§ Robot episode rows:
----
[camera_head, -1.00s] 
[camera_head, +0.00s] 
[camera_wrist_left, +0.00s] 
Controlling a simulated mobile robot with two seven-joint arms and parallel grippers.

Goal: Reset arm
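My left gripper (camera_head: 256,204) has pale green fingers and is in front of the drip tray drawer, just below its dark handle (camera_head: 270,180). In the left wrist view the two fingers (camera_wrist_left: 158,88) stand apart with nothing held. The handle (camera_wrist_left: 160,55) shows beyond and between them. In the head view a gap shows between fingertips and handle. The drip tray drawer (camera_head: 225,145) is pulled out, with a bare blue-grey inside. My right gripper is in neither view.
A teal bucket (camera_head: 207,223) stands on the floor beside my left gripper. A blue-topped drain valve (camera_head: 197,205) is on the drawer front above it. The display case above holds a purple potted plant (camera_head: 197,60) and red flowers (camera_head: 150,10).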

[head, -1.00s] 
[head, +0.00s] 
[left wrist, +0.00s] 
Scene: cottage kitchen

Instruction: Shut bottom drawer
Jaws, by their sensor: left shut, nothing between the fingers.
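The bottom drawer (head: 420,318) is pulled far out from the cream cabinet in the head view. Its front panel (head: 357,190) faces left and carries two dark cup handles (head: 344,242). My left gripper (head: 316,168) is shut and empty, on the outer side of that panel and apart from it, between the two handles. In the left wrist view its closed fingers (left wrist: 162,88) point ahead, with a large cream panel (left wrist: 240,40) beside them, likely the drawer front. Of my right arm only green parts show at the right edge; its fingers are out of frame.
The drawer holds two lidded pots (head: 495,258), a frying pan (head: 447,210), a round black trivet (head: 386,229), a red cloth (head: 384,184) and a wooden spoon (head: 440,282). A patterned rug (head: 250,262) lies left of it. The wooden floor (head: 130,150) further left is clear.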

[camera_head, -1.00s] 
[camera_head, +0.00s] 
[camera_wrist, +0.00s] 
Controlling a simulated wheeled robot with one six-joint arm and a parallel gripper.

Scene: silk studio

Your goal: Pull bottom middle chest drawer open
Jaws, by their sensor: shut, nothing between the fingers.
----
§ Task statement: In the lines above, locate the string "Scene". Copy every line where it occurs.

§ Expected answer:
Scene: cottage kitchen
Scene: silk studio

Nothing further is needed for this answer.